Making CAPTAIN APACHE

From HOLLYWOOD EXILE Or How I Learned To Love the Blacklist
by Bernard Gordon

Alex Singer struggled with CAPTAIN APACHE. I thought that some of the scenes he directed were good - and some weren't. But Alex never bit the bullet and complained about the script pages he was handed to shoot. Van Cleef liked him, which may or may not have yielded him Brownie points in my book, but Alex did have a way of getting along with actors. He didn't get along with (co-writer & co-producer Milton) Sperling, who complained about him and to him endlessly. Once, after Sperling and his wife Margit had dinner at our home, Sperling got Alex on the phone and proceeded to chew him out mercilessly. I was very angry about this. I landed on Sperling and told him I never wanted to hear him talking to the director like that again. I told Yordan I thought Sperling was demoralizing Alex and I wouldn't take any more responsiblity unless Sperling was barred from the set. Yordan did warn Sperling to stay away, but the carping never ended.
In the early days, my producer chores included quite a bit about meals and eating. At first I tried to socialize with Lee Van Cleef and his wife. I invited them to dinner at one of Madrid's premier seafoot restaurants. At the Bajamar, I urged them to order the angulas, which were the choicest item on the menu and one of my favorites. These were tiny eels that came out of the kitchen looking like a dish of three- or four- inch strands of white spaghetti. They were prepared in a steaming sauce of olive oil, garlic, and red pepper, served in a hot earthenware bowl. You couldn't tell that they were anything but spaghetti unless you looked closely and found the two tiny black spots at one end that were due to grow into eyes. This sounds disgustingly carnivorous, but I'm sure the baby eels, not more than a day or two old when plucked from the sea, didn't suffer as much as a carp or a trout. The Van Cleefs looked at this dish and shoved it way in disgust. I had blown it with them again.
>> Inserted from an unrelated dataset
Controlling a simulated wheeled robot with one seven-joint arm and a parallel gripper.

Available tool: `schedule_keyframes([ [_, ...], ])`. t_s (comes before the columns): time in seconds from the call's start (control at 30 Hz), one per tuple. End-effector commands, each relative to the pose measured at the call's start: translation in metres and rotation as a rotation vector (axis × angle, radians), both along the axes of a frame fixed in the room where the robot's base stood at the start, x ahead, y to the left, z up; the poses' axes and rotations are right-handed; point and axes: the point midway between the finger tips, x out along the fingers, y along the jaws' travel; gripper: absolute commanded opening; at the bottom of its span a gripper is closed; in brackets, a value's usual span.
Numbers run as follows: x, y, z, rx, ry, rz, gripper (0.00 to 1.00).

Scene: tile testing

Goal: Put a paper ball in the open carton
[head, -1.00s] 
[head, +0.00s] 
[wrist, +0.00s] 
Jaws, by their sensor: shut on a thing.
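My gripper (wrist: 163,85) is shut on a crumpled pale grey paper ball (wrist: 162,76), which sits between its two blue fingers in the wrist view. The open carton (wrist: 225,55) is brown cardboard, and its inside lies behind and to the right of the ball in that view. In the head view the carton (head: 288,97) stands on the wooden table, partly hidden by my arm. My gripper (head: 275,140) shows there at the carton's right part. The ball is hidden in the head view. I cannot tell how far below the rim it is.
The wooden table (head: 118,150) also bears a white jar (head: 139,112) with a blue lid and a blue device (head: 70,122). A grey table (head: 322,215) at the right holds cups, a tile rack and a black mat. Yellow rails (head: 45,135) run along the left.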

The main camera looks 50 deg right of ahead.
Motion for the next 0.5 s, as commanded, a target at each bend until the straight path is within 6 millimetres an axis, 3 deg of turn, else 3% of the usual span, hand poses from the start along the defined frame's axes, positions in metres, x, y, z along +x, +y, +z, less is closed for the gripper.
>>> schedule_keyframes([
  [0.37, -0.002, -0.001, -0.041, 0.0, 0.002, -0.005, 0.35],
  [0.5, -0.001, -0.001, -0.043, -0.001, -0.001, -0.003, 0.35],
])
The year was ending and so was the shooting of CAPTAIN APACHE. As usual, Yordan kept trying to patch up the holes with new and irrelevant scenes that only further confused the story. It kept Alex Singer working, if not happy. Alex was devastated when, despite all his hard work and strenuous effort to please, the next film was slated to be made without him. The decision to use another director had nothing to do with Alex. It was a necessity born of circumstance: (lawyer Paco) Lizarza had managed to torture the rules of Spanish nationality, and the next film would be "Spanish". This was a great coup and a significant advantage, but it meant even more emphasis on hiring Spanish film workers. Specifically, we would need a Spanish director.